October 13, 2012 Retro Gaming Blog Post:

Do mass-media journalists really believe gaming consoles are dead or are they ignorant lemmings?

I'm a bit of a news junkie and enjoy a variety of news sources from mainstream mass media and local / indy newspapers to niche outlets that specialize in a particular topic. Each have compelling info from their own unique perspectives. However, I must say I grow weary of hearing mass-media journalists jumping on the idea that slowing sales in console gaming is quickly leading to the end of gaming consoles.

Just today I read an article that stated there is now no need to purchase a Sony PS3 because of the proliferation of mobile gaming! WTF! These alleged journalists seem to think a 4" screen on a smartphone is preferable to a 60" flatscreen TV - and that's before we even look at storage and processing power. These stories are rampant in mass-media, but rarely appear in the niche gaming news arenas - where people really know about things.

HD televisions deliver a better gaming experience than smart phones

Do these journalists think the automobile industry is threatened by the lesser cost-of-ownership of a bicycle? Perhaps the book publishing industry is suffering because Ikea is not producing enough bookshelf units. They seem like lemmings jumping on a popular (if misguided) idea and struggling to make new news of it under their own byline.

There are factors both inside and outside the gaming industry that are causing sales to drop. Everything works in cycles. Popularity waxes and wanes for nearly every product on the market. Game consoles and smart phones are no different.
Palm Pilot

Gaming and smart phone origins

Gaming took off in the late 70s and has gone through a number of iterations (generations) caused by various consumer, economic and technical facets. Combining communication and computing began to emerge around the same time, but the smartphone we all herald today didn't begin to take hold until ~1997 preceded by PDAs (an abysmal concept) a few years earlier.

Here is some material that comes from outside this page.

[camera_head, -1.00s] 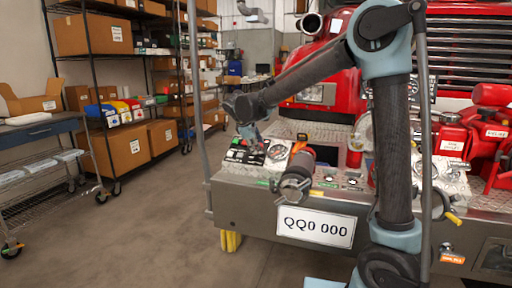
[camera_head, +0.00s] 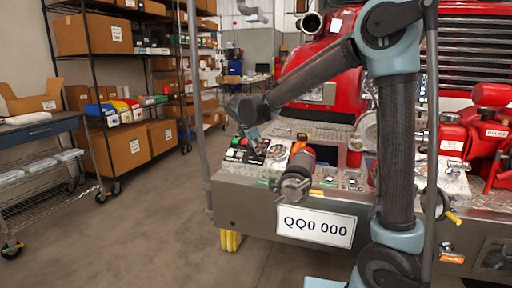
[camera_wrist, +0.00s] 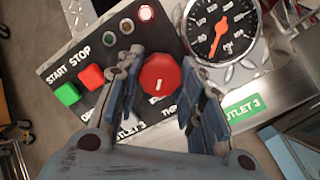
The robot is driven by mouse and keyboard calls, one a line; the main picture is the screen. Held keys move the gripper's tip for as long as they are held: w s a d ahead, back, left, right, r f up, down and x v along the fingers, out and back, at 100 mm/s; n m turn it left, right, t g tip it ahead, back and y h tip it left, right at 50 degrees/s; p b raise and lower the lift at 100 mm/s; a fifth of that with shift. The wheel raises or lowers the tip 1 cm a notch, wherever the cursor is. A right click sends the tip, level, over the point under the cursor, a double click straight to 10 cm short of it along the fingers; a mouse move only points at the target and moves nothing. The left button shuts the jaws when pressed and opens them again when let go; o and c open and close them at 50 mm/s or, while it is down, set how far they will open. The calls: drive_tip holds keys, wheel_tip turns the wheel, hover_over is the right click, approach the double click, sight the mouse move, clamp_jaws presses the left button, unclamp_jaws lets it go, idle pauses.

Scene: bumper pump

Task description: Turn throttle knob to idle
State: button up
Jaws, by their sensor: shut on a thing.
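The red round throttle knob (camera_wrist: 156,84), with a white mark on its face, sits on a black control panel (camera_wrist: 62,68) in the wrist view. My gripper (camera_wrist: 160,68) has a finger on each side of the knob and is shut on it. The panel also carries a green START button (camera_wrist: 67,94) and a red STOP button (camera_wrist: 91,76). Part of the panel lettering below the knob is hidden by my fingers. In the head view my gripper (camera_head: 258,146) is down at the panel (camera_head: 238,156), and the knob cannot be made out.
A dial gauge (camera_wrist: 222,30) is right of the knob, close to my right finger. A green OUTLET 3 label (camera_wrist: 241,108) lies below it. A capped cylindrical fitting (camera_head: 298,175) stands right of the panel on the red truck's bumper (camera_head: 256,202).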

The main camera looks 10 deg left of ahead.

We've seen gaming evolve over the last 4 decades and gamers have a historical perspective of the causes. By comparison, smart phones have been around less than 2 decades (some would argue that "smart" didn't occur until the iPhone & Android handsets arrived: 2007), yet their sophistication has skyrocketed. As time marches on, we're likely to see innovations hit the marketplace with increasing speed. No wonder people are swarming toward smart phones - they're the new hip gadget. ...which is part of the cycle.

Economic factors

aging game consoles The world is currently in a financial crisis. In the US jobs are scarce, unemployment high and the general feeling of well-being at an all time low. Must-have items have been moved to the "luxury" category and most of us are trying to maintain lower standards with far less financial stability. Probably not the time most of us would be thinking of dropping $250+ on a gaming console. No to mention most new games are priced at $50 - $60.

This combination is going to lead to a slump in sales. Lets also consider the console lifecycle. The big three (Wii, PS3 & Xbox) are about six years old and have not dropped significantly in price. Who wants to pay full price for a 6-year old game console that may become obsolete in a year or so?

Nintendo has a great track record of backward compatibility, but Sony has laid down the law that new consoles will not play a prior system's games. Usually toward the end of a console's lifecycle, prices take a tumble and stimulate new sales as a replacement (bigger & better) comes to market. Not at the moment. The Wii U is the only console with a release date. Still wondering why folks are staving off a $250+ purchase in favor of free games on their phone?

Smart phone allure

  • Car breaks down
  • Late for a meeting
  • On the road traveling
  • Stuck in traffic
  • Always reachable
These are all good reasons to have a cell phone rather than a game console. I love gaming, but playing Call Of Duty won't summon a tow truck. When I leave the house I'm grabbing my keys, wallet and phone - probably leaving the Wii in the living room. Smart phones have taken on a role of a must-have item, for many of us, as the systems and apps have become more integrated into our daily lives.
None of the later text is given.